Não me preocupavam apenas as questões de saúde. Mais do que essas, seria a primeira vez que eu me deslocava sozinha como chefe de missão. Uma mulher, sozinha, europeia, a chegar à Ásia e a dizer àqueles homens todos como iríamos trabalhar durante uma semana. Confesso que tinha uma ideia distorcida da Índia. Acabei por ser muito bem recebida, respeitada, e os debriefings matinais onde eu estipulava quem faria o quê eram um dos momentos mais aguardados do dia.
O primeiro dia foi de burocracias. Estabelecer listas, definir prioridades, concretizar objectivos. Eu, a única mulher na sala. Mulher de metroemeio, algumas vezes tinha de me semi-levantar para chegar a um papel mais ao meio da mesa. Na terceira ou quarta vez, o meu olhar periférico começou a segredar-me ao ouvido:
- Eles levantam-se de cada vez que tu te levantas?

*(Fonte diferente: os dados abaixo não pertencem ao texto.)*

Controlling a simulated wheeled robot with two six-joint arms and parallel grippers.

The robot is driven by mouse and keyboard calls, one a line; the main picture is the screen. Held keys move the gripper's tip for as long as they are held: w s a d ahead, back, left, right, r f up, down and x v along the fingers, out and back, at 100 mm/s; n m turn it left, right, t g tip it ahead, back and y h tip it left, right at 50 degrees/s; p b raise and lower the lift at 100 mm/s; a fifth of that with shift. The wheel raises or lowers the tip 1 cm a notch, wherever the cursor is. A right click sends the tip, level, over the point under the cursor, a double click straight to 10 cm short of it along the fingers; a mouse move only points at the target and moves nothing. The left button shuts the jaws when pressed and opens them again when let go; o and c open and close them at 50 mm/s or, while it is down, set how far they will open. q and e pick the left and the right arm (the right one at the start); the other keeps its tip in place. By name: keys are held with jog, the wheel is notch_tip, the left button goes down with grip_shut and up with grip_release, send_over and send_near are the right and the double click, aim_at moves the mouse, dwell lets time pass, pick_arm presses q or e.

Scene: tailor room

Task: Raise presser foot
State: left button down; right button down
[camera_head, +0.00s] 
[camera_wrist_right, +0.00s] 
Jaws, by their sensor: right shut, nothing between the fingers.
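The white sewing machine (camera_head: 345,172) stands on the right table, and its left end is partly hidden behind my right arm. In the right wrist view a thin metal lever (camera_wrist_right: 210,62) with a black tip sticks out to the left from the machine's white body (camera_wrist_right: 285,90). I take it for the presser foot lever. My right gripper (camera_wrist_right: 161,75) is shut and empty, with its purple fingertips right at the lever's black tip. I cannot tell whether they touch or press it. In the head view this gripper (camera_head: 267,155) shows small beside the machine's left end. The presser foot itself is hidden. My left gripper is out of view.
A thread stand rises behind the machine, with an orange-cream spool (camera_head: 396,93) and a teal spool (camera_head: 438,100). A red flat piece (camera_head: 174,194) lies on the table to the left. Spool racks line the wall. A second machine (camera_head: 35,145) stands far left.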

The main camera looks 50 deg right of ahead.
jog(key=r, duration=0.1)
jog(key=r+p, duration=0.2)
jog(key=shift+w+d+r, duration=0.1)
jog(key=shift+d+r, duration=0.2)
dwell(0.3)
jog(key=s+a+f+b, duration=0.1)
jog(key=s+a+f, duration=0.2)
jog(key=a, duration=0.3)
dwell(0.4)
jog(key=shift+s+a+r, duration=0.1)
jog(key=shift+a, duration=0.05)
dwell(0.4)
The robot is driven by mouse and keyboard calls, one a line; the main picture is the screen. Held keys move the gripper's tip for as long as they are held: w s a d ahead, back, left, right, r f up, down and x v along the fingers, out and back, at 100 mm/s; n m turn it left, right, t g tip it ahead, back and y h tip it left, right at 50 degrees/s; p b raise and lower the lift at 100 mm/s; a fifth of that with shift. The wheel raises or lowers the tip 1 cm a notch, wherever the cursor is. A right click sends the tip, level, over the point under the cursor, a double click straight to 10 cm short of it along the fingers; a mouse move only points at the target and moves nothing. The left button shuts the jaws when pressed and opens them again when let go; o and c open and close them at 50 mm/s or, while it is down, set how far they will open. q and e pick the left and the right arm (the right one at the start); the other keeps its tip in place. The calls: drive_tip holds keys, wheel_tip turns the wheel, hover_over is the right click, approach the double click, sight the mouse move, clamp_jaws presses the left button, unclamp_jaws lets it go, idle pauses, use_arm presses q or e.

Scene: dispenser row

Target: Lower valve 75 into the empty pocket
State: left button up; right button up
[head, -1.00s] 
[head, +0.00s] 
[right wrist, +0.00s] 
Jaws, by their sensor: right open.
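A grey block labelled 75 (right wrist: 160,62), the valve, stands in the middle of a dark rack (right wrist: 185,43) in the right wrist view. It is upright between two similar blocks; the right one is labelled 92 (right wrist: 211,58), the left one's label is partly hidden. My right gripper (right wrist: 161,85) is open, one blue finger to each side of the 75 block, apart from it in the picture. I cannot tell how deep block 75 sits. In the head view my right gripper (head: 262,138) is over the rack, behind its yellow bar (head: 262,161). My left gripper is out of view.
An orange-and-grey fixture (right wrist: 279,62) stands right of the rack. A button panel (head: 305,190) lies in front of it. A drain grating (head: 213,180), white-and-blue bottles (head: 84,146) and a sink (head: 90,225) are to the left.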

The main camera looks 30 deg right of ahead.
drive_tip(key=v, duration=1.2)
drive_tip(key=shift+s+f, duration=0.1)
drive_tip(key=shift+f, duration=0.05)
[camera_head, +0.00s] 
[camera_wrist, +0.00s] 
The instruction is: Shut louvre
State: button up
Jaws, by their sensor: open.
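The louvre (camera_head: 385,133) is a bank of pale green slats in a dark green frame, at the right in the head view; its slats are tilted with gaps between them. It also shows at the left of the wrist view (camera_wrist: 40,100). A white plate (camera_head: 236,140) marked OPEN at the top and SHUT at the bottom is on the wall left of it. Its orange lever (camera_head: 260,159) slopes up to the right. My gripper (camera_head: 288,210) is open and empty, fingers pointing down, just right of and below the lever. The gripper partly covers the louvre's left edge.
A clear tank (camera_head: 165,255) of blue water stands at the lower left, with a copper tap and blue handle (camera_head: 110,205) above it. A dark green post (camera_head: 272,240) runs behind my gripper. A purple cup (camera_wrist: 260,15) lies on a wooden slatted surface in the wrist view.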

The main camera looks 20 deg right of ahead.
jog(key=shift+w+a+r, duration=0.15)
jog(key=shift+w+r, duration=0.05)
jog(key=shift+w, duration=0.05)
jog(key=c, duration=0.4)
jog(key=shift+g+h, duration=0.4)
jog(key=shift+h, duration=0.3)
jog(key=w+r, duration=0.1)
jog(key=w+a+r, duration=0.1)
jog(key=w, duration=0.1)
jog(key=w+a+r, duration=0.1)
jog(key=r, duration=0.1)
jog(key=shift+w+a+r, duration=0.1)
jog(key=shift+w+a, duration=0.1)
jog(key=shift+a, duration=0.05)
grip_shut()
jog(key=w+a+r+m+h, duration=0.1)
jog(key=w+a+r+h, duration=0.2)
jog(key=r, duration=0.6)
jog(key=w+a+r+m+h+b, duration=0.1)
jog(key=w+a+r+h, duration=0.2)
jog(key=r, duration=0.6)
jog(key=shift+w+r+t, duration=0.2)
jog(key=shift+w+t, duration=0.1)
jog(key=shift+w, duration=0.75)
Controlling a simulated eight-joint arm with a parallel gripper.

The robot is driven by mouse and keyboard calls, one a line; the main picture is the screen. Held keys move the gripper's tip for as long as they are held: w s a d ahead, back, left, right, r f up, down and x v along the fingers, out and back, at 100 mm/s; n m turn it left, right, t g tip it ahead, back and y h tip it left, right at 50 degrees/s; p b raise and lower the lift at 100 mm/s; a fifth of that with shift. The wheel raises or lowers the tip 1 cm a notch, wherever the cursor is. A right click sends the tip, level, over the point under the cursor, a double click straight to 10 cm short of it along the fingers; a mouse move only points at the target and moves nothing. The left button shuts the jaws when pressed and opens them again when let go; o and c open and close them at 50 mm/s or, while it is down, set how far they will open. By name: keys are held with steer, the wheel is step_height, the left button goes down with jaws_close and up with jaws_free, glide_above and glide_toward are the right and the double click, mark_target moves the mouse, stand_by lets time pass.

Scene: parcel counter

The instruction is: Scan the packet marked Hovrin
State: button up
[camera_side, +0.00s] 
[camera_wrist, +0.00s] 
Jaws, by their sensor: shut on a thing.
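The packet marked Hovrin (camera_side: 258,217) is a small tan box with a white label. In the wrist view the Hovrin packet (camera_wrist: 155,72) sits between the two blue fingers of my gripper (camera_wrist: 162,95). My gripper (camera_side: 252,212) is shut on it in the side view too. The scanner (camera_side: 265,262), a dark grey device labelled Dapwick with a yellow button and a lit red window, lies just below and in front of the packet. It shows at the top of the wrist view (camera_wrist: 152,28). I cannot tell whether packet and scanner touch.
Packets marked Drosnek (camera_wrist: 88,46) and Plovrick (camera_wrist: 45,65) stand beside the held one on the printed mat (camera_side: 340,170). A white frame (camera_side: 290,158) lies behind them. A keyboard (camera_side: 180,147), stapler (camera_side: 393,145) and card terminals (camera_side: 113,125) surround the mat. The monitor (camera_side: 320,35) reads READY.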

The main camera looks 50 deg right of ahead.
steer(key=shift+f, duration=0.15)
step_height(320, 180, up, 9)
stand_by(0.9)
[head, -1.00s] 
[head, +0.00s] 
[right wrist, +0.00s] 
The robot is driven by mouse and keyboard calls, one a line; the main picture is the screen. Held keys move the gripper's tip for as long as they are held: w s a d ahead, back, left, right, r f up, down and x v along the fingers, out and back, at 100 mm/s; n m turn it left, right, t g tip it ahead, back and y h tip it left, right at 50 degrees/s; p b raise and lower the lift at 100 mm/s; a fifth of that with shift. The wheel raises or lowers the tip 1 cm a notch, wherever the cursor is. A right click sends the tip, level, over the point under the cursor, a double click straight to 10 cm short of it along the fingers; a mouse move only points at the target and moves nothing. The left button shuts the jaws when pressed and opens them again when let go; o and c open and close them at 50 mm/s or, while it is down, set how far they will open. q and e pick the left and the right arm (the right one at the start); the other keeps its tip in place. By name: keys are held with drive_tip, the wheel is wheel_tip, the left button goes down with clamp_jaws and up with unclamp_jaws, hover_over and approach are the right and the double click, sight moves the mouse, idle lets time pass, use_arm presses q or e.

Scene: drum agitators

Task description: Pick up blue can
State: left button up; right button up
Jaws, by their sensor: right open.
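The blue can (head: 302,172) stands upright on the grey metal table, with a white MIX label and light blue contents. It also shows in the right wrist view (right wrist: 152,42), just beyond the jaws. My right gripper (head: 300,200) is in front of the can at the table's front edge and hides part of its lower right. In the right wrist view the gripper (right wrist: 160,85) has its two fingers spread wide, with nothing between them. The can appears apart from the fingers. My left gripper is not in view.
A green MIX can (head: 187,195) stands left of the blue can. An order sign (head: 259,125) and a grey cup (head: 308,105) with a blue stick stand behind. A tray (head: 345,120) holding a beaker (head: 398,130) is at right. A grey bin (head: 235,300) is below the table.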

Refiz o gesto, ao recuperar um papel na mesa. Confere. Levantaram-se todos. Ok, só por via das dúvidas, mais uma vez. Pois, levantaram-se outra vez. Certo, tenho de reduzir o número de vezes que me levanto.
Trabalhávamos afincadamente e ao final da tarde, turistávamos pela cidade.
Vivi a riqueza extrema num jantar numa embaixada a convite de um proeminente político e onde havia de TUDO. Passei junto à pobreza extrema, daquela de ficar com lágrimas nos olhos, em locais tão sujos e degradados que dificilmente se imaginaria um lar.
Mas o que mais me marcou foi a alegria do povo. Apesar das dificuldades, apesar de tudo, têm a alma cheia de luz. E foi nesta viagem que pensei pela primeira vez em que momento, nós europeus, passámos a desviar-nos comportamentalmente do que é aceitável? De onde nos vem esta insaciabilidade que nos faz procurar ter mais e mais e nos conduz à infelicidade e à depressão?
Esta foi a viagem que mais me marcou. Tenho outras já realizadas, outras virão, mas se tivesse de definir 2017, seria com este sentimento: banho de realidade.